Dataset records
** START **
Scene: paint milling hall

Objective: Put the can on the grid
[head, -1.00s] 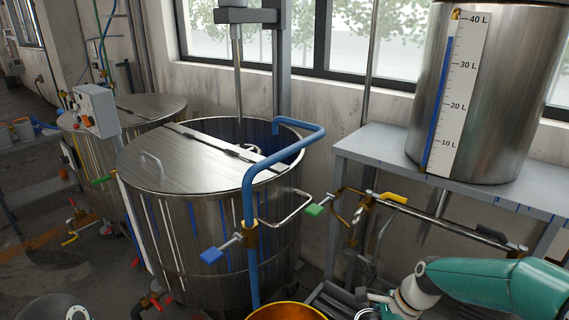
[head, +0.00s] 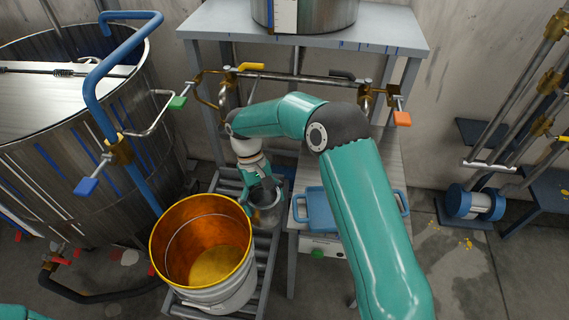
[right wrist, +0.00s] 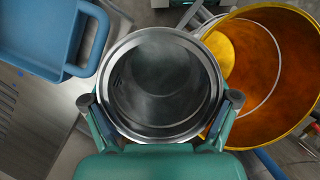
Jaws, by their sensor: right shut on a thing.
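My right gripper (head: 262,190) reaches down from above, and its fingers are shut on an open, empty-looking metal can (head: 270,216). In the right wrist view the can (right wrist: 160,88) is seen from above, with a finger on either side of its rim. The can is upright, right behind and beside a large bucket (head: 225,292) with an orange inside. A grey slatted grid (head: 262,268) lies under the bucket and runs back under the can. I cannot tell whether the can's base touches the grid. My left gripper is out of view.
A blue tray (head: 318,210) lies on a bench right of the can. A steel tank (head: 60,150) with a blue pipe stands at the left. A grey table (head: 350,35) and valve pipes are behind. A blue motor unit (head: 475,203) is at the right.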

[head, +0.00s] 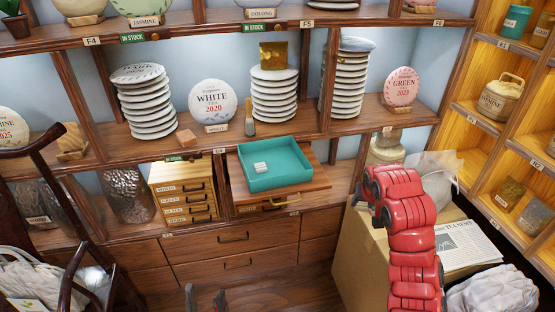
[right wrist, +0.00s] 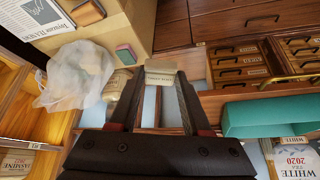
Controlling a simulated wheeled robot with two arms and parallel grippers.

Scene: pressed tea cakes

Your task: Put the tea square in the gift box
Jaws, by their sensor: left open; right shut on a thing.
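A pale beige block with small print, which looks like the tea square (right wrist: 160,76), sits between the fingertips of my right gripper (right wrist: 157,82) in the right wrist view. That gripper is shut on it. In the head view the right gripper is at the end of my red arm, and the block is hidden there. My left gripper (head: 205,298) is open and empty at the bottom.
Shelves hold stacks of white discs (head: 145,100) and round tea cakes (head: 212,100). A small drawer cabinet (head: 183,190) stands left of the teal box. A cardboard box (head: 365,250) with a newspaper (head: 468,243) and a plastic bag (right wrist: 75,75) is at the right.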

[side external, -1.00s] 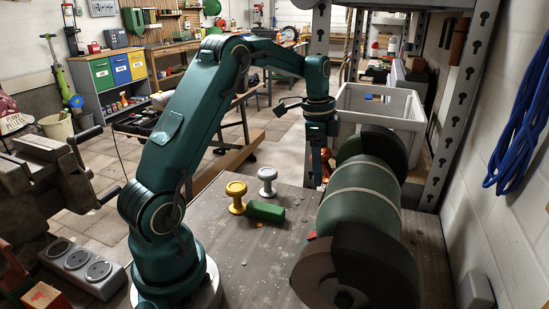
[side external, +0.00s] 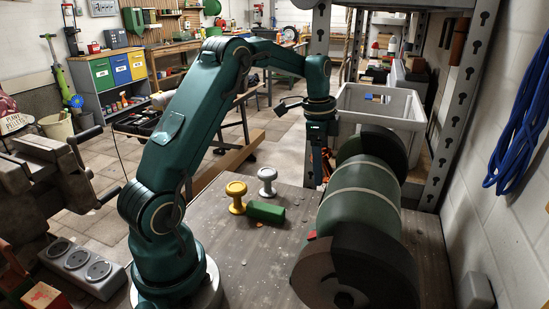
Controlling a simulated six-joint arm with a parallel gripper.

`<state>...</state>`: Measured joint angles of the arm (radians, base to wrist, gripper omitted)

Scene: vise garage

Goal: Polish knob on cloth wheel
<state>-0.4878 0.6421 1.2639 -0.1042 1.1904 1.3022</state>
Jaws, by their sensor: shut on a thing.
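My gripper (side external: 322,170) points down at the far end of the bench, to the left of the polishing machine (side external: 360,195). It is shut on a small copper-orange knob (side external: 328,160), mostly hidden by the fingers. The machine has a green drum body, a dark wheel (side external: 378,148) at its far end and a large dark wheel or guard (side external: 375,270) at its near end. I cannot clearly tell the cloth face or whether the knob touches it. A brass knob (side external: 236,196) and a silver knob (side external: 267,180) stand upright on the bench.
A green block (side external: 266,212) lies beside the knobs on the wooden bench (side external: 262,265). A white crate (side external: 385,105) and a metal shelf post (side external: 462,110) stand behind the machine. The bench's front middle is clear.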

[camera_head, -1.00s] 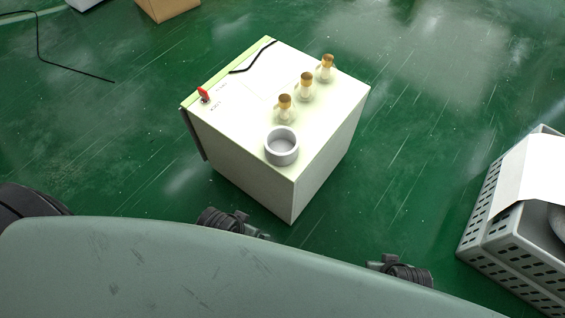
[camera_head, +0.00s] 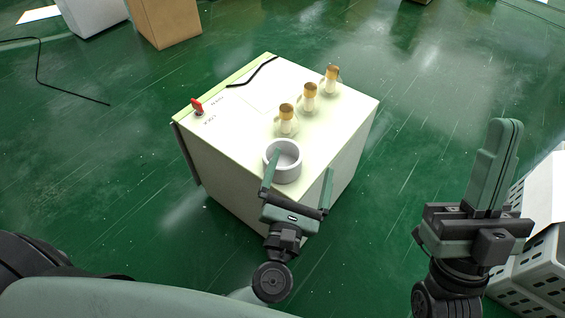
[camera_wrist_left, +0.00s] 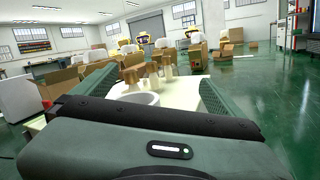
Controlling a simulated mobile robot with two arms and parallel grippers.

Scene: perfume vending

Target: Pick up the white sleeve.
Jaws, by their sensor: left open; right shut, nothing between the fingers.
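The white sleeve (camera_head: 287,177) is a short, pale, thick-walled ring. It stands upright on the near corner of the white box top (camera_head: 235,120). My left gripper (camera_head: 302,162) is open, with its fingers pointing towards the sleeve. In the head view its left finger overlaps the sleeve and its right finger is to the right of it; I cannot tell whether either touches. In the left wrist view the sleeve (camera_wrist_left: 140,98) shows between the open fingers, partly hidden by the gripper body. My right gripper (camera_head: 507,123) is shut and empty, pointing up at the right, away from the box.
Several gold-capped bottles (camera_head: 286,120) stand in a row behind the sleeve. A red switch (camera_head: 197,106) and a black cable (camera_head: 250,72) are on the box's left side. A grey crate (camera_head: 530,265) is at the right. Green floor surrounds the box.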

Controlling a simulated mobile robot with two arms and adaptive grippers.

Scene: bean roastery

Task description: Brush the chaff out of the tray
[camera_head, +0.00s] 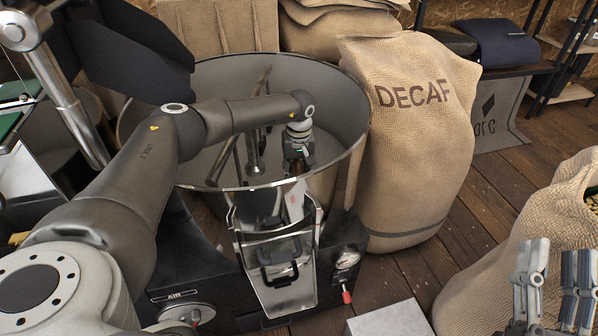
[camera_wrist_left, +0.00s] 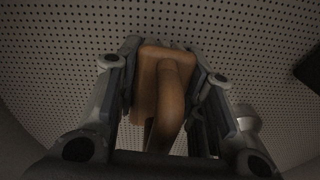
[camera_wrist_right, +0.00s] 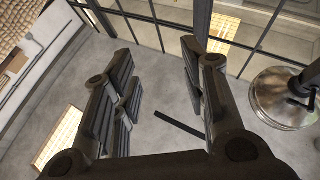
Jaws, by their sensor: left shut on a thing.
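The tray (camera_head: 358,100) is a large round metal drum tray at the centre of the head view. Its perforated floor (camera_wrist_left: 55,75) fills much of the left wrist view. My left gripper (camera_head: 299,160) reaches over the tray and points down inside its near right part. In the left wrist view it is shut on a brown wooden piece (camera_wrist_left: 172,85), which looks like a brush handle. Any bristles are hidden. I cannot make out chaff. My right gripper (camera_head: 553,285) is open and empty at the lower right, well away from the tray; it also shows in the right wrist view (camera_wrist_right: 158,70).
Upright metal stirring parts (camera_head: 252,150) stand inside the tray. A metal chute (camera_head: 275,270) juts from the tray's front. A DECAF sack (camera_head: 415,150) stands close at right. Another sack (camera_head: 480,275) is near my right gripper. Wooden floor (camera_head: 470,200) is clear between the sacks.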

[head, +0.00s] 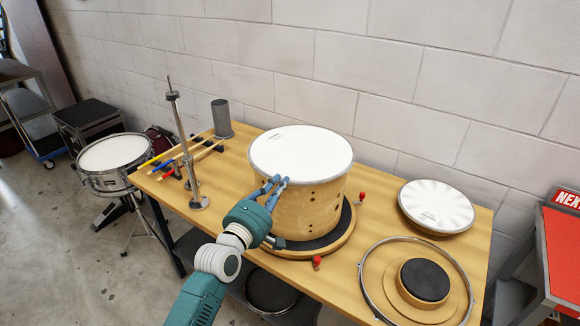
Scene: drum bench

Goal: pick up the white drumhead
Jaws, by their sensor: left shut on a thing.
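A white drumhead (302,152) lies on top of a round wooden drum shell (308,207), which stands on a dark round pad in the middle of the bench. My left gripper (277,183) is at the front left edge of this drumhead, its blue fingers shut on the rim. The drumhead looks flat on the shell; any small gap under it cannot be told. A second white drumhead (437,206) with a pale streaked pattern lies on the bench at the right. My right gripper is out of view.
The wooden bench (232,172) also holds a metal hoop (365,287), a dark round pad (425,279), a metal stand (188,155), a grey cylinder (221,118) and several sticks. A snare drum (113,153) stands left. A red-topped table (561,255) is at right.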

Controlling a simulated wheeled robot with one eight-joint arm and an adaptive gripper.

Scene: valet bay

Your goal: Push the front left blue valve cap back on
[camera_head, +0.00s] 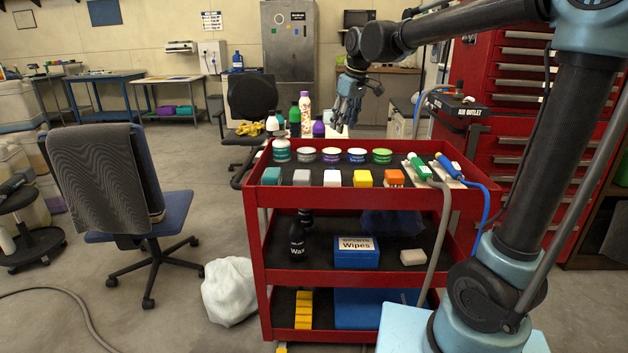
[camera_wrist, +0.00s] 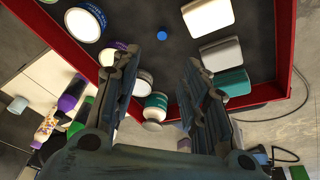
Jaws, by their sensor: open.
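A small round blue piece (camera_wrist: 218,32), which looks like a valve cap, lies on the dark top tray of the red cart in the wrist view. I cannot make it out in the head view. No tyre or valve stem shows in either view. My gripper (camera_head: 345,112) is raised behind the cart's far edge in the head view, pointing down.
The red cart (camera_head: 352,204) carries several tubs, coloured blocks (camera_head: 333,178) and air tools (camera_head: 420,166) on top. Bottles (camera_head: 305,112) stand behind it. A blue chair (camera_head: 135,200) and a white bag (camera_head: 229,291) are on the left. Floor between chair and cart is partly clear.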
** END **
Pictures are not part of the copy; output everything else in the records exactly.

- _PROBLEM SOLUTION_:
Scene: paint milling hall

Objective: Put the can on the grid
[head, -1.00s] 
[head, +0.00s] 
[right wrist, +0.00s] 
Jaws, by their sensor: right shut on a thing.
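My right gripper (head: 262,190) reaches down from above, and its fingers are shut on an open, empty-looking metal can (head: 270,216). In the right wrist view the can (right wrist: 160,88) is seen from above, with a finger on either side of its rim. The can is upright, right behind and beside a large bucket (head: 225,292) with an orange inside. A grey slatted grid (head: 262,268) lies under the bucket and runs back under the can. I cannot tell whether the can's base touches the grid. My left gripper is out of view.
A blue tray (head: 318,210) lies on a bench right of the can. A steel tank (head: 60,150) with a blue pipe stands at the left. A grey table (head: 350,35) and valve pipes are behind. A blue motor unit (head: 475,203) is at the right.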

[head, +0.00s] 
[right wrist, +0.00s] 
Controlling a simulated wheeled robot with two arms and parallel grippers.

Scene: pressed tea cakes

Your task: Put the tea square in the gift box
Jaws, by their sensor: left open; right shut on a thing.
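A pale beige block with small print, which looks like the tea square (right wrist: 160,76), sits between the fingertips of my right gripper (right wrist: 157,82) in the right wrist view. That gripper is shut on it. In the head view the right gripper is at the end of my red arm, and the block is hidden there. My left gripper (head: 205,298) is open and empty at the bottom.
Shelves hold stacks of white discs (head: 145,100) and round tea cakes (head: 212,100). A small drawer cabinet (head: 183,190) stands left of the teal box. A cardboard box (head: 365,250) with a newspaper (head: 468,243) and a plastic bag (right wrist: 75,75) is at the right.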

[side external, -1.00s] 
[side external, +0.00s] 
Controlling a simulated six-joint arm with a parallel gripper.

`<state>...</state>`: Measured joint angles of the arm (radians, base to wrist, gripper omitted)

Scene: vise garage

Goal: Polish knob on cloth wheel
<state>-0.4878 0.6421 1.2639 -0.1042 1.1904 1.3022</state>
Jaws, by their sensor: shut on a thing.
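My gripper (side external: 322,170) points down at the far end of the bench, to the left of the polishing machine (side external: 360,195). It is shut on a small copper-orange knob (side external: 328,160), mostly hidden by the fingers. The machine has a green drum body, a dark wheel (side external: 378,148) at its far end and a large dark wheel or guard (side external: 375,270) at its near end. I cannot clearly tell the cloth face or whether the knob touches it. A brass knob (side external: 236,196) and a silver knob (side external: 267,180) stand upright on the bench.
A green block (side external: 266,212) lies beside the knobs on the wooden bench (side external: 262,265). A white crate (side external: 385,105) and a metal shelf post (side external: 462,110) stand behind the machine. The bench's front middle is clear.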

[camera_head, -1.00s] 
[camera_head, +0.00s] 
[camera_wrist_left, +0.00s] 
Controlling a simulated mobile robot with two arms and parallel grippers.

Scene: perfume vending

Target: Pick up the white sleeve.
Jaws, by their sensor: left open; right shut, nothing between the fingers.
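The white sleeve (camera_head: 287,177) is a short, pale, thick-walled ring. It stands upright on the near corner of the white box top (camera_head: 235,120). My left gripper (camera_head: 302,162) is open, with its fingers pointing towards the sleeve. In the head view its left finger overlaps the sleeve and its right finger is to the right of it; I cannot tell whether either touches. In the left wrist view the sleeve (camera_wrist_left: 140,98) shows between the open fingers, partly hidden by the gripper body. My right gripper (camera_head: 507,123) is shut and empty, pointing up at the right, away from the box.
Several gold-capped bottles (camera_head: 286,120) stand in a row behind the sleeve. A red switch (camera_head: 197,106) and a black cable (camera_head: 250,72) are on the box's left side. A grey crate (camera_head: 530,265) is at the right. Green floor surrounds the box.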

Controlling a simulated mobile robot with two arms and adaptive grippers.

Scene: bean roastery

Task description: Brush the chaff out of the tray
[camera_head, +0.00s] 
[camera_wrist_left, +0.00s] 
[camera_wrist_right, +0.00s] 
Jaws, by their sensor: left shut on a thing.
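The tray (camera_head: 358,100) is a large round metal drum tray at the centre of the head view. Its perforated floor (camera_wrist_left: 55,75) fills much of the left wrist view. My left gripper (camera_head: 299,160) reaches over the tray and points down inside its near right part. In the left wrist view it is shut on a brown wooden piece (camera_wrist_left: 172,85), which looks like a brush handle. Any bristles are hidden. I cannot make out chaff. My right gripper (camera_head: 553,285) is open and empty at the lower right, well away from the tray; it also shows in the right wrist view (camera_wrist_right: 158,70).
Upright metal stirring parts (camera_head: 252,150) stand inside the tray. A metal chute (camera_head: 275,270) juts from the tray's front. A DECAF sack (camera_head: 415,150) stands close at right. Another sack (camera_head: 480,275) is near my right gripper. Wooden floor (camera_head: 470,200) is clear between the sacks.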

[head, +0.00s] 
Scene: drum bench

Goal: pick up the white drumhead
Jaws, by their sensor: left shut on a thing.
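A white drumhead (302,152) lies on top of a round wooden drum shell (308,207), which stands on a dark round pad in the middle of the bench. My left gripper (277,183) is at the front left edge of this drumhead, its blue fingers shut on the rim. The drumhead looks flat on the shell; any small gap under it cannot be told. A second white drumhead (437,206) with a pale streaked pattern lies on the bench at the right. My right gripper is out of view.
The wooden bench (232,172) also holds a metal hoop (365,287), a dark round pad (425,279), a metal stand (188,155), a grey cylinder (221,118) and several sticks. A snare drum (113,153) stands left. A red-topped table (561,255) is at right.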

Controlling a simulated wheeled robot with one eight-joint arm and an adaptive gripper.

Scene: valet bay

Your goal: Push the front left blue valve cap back on
[camera_head, +0.00s] 
[camera_wrist, +0.00s] 
Jaws, by their sensor: open.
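A small round blue piece (camera_wrist: 218,32), which looks like a valve cap, lies on the dark top tray of the red cart in the wrist view. I cannot make it out in the head view. No tyre or valve stem shows in either view. My gripper (camera_head: 345,112) is raised behind the cart's far edge in the head view, pointing down.
The red cart (camera_head: 352,204) carries several tubs, coloured blocks (camera_head: 333,178) and air tools (camera_head: 420,166) on top. Bottles (camera_head: 305,112) stand behind it. A blue chair (camera_head: 135,200) and a white bag (camera_head: 229,291) are on the left. Floor between chair and cart is partly clear.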

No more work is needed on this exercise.